Ann Widdecombe, the shadow Home Secretary, has impressed government ministers and her supporters while standing in for William Hague during his three-week holiday break. The MP for Maidstone and The Weald set an exhausting pace, with a schedule that included 140 media interviews, 15 major speeches and 16 constituency visits.

Ms Widdecombe has travelled 2,000 miles criss-crossing the country, wagging her finger at civil servants, Whitehall departments and, most of all, Tony Blair, over the past month. She was originally supposed to share the burden of running Conservative Central Office with the party chairman, Michael Ancram, but the party has allowed her free rein in the light of her effectiveness.

On everything from the botched lifting of the beef ban to the Prime Minister's sojourn in Tuscany, she has proved a tough yet witty campaigner on television and radio. She said of Mr Blair's family stay in the villa refurbished at the expense of local taxpayers: "For the first time a British prime minister has been declared in the foreign press to be a scrounger. How does that sit with his declaration when he came into office that he wasn't going to enjoy the trappings of power?"

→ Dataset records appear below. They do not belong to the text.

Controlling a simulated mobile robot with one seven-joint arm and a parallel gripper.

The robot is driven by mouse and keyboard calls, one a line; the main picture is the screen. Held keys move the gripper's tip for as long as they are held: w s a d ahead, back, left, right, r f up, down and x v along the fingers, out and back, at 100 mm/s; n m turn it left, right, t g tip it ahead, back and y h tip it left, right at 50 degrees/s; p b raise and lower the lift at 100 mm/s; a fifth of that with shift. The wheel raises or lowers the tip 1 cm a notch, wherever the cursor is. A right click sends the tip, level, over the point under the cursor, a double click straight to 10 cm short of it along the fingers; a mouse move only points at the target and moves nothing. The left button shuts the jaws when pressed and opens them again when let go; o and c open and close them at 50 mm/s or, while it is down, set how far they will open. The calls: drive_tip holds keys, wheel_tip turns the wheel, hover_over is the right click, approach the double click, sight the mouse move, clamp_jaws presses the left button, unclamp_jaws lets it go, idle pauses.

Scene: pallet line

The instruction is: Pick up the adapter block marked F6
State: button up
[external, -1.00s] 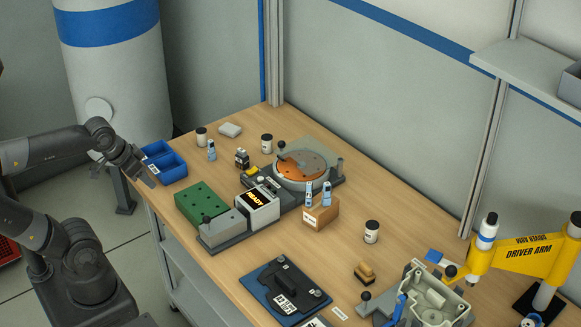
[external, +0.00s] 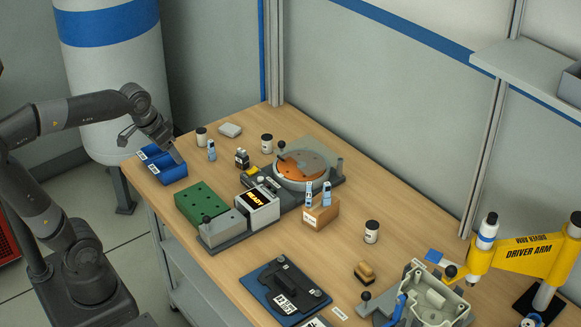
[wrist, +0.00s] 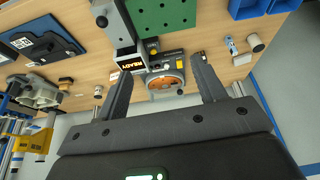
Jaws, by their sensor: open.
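My gripper (external: 178,157) is open and empty above the blue bins at the table's left end. In the wrist view my gripper (wrist: 163,72) shows its two fingers spread with nothing between them up close. Several small blocks could be the adapter block, but no F6 mark is readable. One light blue block (external: 211,151) stands upright right of the gripper, also seen in the wrist view (wrist: 231,45). Two more pale blue blocks, one left (external: 308,194) and one right (external: 326,194), stand on a tan box (external: 321,217). A small black block (external: 242,159) stands near the turntable.
Blue bins (external: 170,172) lie beneath the gripper. A green perforated block (external: 202,203) and a READY display (external: 258,200) are nearer. Table between bins and turntable is partly bare.

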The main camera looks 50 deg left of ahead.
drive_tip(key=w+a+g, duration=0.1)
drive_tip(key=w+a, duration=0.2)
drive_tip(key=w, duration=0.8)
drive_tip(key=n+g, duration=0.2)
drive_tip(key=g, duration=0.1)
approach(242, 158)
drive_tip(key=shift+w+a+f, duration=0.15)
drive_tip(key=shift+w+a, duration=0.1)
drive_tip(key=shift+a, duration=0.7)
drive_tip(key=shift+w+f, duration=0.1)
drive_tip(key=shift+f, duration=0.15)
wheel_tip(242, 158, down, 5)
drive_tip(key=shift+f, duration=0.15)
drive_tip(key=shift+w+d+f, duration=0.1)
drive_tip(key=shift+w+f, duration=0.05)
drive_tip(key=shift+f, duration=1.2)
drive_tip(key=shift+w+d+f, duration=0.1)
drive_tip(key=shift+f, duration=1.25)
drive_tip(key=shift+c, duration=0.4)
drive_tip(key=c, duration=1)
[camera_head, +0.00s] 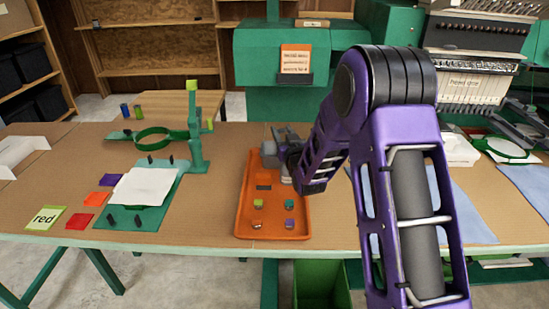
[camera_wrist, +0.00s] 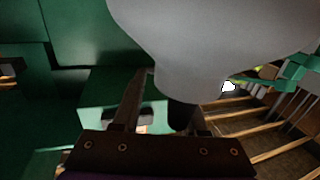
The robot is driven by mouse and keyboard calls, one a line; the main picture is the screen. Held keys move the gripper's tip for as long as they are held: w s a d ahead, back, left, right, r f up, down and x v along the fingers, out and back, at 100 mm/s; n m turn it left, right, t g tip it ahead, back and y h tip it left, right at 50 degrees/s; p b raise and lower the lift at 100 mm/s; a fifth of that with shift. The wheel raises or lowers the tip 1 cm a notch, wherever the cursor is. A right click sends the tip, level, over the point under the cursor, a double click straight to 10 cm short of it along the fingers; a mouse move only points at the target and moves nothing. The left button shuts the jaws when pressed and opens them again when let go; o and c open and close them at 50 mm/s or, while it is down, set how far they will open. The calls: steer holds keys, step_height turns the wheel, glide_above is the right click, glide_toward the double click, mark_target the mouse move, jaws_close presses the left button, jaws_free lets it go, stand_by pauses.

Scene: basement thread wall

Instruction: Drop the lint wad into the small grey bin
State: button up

Ms Widdecombe's popularity marks an impressive political comeback for the woman once dubbed Doris Karloff over the Tories' policy of handcuffing pregnant prisoners. Free of spin-doctored gloss, her approach contrasts sharply with that of Mr Hague, though opponents say she is "too extreme" to lead the party.

One Tory insider said her media performances had proved she could carry off the job of making her party electable once more. "She has done herself a lot of favours. Ann was only meant to be minding the shop but you could say sales have gone through the roof with Hague away," he added.

After sacking Peter Lilley, Mr Hague has no deputy, but Ms Widdecombe's success may have put her in pole position for the job if it were to be resurrected. Ironically, Ms Widdecombe's favourite Labour politician is her opponent over the dispatch box. "The thing is ... I really, really like Jack Straw," she told a friend.